WRITTEN INSTRUCTION
Would you restate all the data that follows, word for word?

★ ★ ★ ★ ★ ★ ★

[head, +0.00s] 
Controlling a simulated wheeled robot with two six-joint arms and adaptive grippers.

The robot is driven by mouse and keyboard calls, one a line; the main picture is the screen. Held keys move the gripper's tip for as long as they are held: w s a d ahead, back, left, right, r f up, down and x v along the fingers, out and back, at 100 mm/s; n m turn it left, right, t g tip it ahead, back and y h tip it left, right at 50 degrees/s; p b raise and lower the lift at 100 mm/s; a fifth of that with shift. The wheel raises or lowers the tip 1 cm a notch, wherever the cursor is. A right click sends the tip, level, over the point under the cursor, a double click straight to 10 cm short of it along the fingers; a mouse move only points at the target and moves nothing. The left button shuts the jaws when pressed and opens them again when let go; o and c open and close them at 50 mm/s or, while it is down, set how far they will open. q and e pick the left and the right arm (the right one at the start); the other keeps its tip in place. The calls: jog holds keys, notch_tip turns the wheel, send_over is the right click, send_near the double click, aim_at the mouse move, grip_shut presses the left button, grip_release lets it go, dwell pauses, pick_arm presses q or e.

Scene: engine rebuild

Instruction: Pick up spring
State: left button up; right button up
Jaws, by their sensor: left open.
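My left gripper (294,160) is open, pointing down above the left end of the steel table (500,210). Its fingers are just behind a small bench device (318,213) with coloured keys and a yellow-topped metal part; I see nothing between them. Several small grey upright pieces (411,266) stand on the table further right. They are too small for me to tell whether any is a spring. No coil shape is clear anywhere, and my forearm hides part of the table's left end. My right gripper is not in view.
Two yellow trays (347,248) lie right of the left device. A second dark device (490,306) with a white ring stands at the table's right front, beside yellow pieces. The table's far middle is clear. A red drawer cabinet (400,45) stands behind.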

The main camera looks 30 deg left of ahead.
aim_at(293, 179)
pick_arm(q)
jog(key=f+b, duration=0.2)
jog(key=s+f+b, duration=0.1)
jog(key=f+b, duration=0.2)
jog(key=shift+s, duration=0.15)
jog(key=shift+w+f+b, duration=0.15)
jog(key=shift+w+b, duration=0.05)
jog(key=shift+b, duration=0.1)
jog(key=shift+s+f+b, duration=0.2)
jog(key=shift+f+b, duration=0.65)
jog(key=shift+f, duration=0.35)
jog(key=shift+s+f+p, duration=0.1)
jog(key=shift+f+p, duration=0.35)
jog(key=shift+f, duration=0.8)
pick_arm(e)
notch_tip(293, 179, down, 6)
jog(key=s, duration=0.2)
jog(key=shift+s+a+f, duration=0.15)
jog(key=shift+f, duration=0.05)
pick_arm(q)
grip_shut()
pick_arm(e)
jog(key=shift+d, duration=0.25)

★ ★ ★ ★ ★ ★ ★

RESULT OF THIS TASK
[head, +0.00s] 
Controlling a simulated wheeled robot with two six-joint arms and adaptive grippers.

The robot is driven by mouse and keyboard calls, one a line; the main picture is the screen. Held keys move the gripper's tip for as long as they are held: w s a d ahead, back, left, right, r f up, down and x v along the fingers, out and back, at 100 mm/s; n m turn it left, right, t g tip it ahead, back and y h tip it left, right at 50 degrees/s; p b raise and lower the lift at 100 mm/s; a fifth of that with shift. The wheel raises or lowers the tip 1 cm a notch, wherever the cursor is. A right click sends the tip, level, over the point under the cursor, a double click straight to 10 cm short of it along the fingers; a mouse move only points at the target and moves nothing. The left button shuts the jaws when pressed and opens them again when let go; o and c open and close them at 50 mm/s or, while it is down, set how far they will open. q and e pick the left and the right arm (the right one at the start); the other keeps its tip in place. The calls: jog holds keys, notch_tip turns the wheel, send_over is the right click, send_near the double click, aim_at the mouse move, grip_shut presses the left button, grip_release lets it go, dwell pauses, pick_arm presses q or e.

Scene: engine rebuild

Instruction: Pick up spring
State: left button up; right button up
Jaws, by their sensor: left open.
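My left gripper (294,160) is open, pointing down above the left end of the steel table (500,210). Its fingers are just behind a small bench device (318,213) with coloured keys and a yellow-topped metal part; I see nothing between them. Several small grey upright pieces (411,266) stand on the table further right. They are too small for me to tell whether any is a spring. No coil shape is clear anywhere, and my forearm hides part of the table's left end. My right gripper is not in view.
Two yellow trays (347,248) lie right of the left device. A second dark device (490,306) with a white ring stands at the table's right front, beside yellow pieces. The table's far middle is clear. A red drawer cabinet (400,45) stands behind.

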The main camera looks 30 deg left of ahead.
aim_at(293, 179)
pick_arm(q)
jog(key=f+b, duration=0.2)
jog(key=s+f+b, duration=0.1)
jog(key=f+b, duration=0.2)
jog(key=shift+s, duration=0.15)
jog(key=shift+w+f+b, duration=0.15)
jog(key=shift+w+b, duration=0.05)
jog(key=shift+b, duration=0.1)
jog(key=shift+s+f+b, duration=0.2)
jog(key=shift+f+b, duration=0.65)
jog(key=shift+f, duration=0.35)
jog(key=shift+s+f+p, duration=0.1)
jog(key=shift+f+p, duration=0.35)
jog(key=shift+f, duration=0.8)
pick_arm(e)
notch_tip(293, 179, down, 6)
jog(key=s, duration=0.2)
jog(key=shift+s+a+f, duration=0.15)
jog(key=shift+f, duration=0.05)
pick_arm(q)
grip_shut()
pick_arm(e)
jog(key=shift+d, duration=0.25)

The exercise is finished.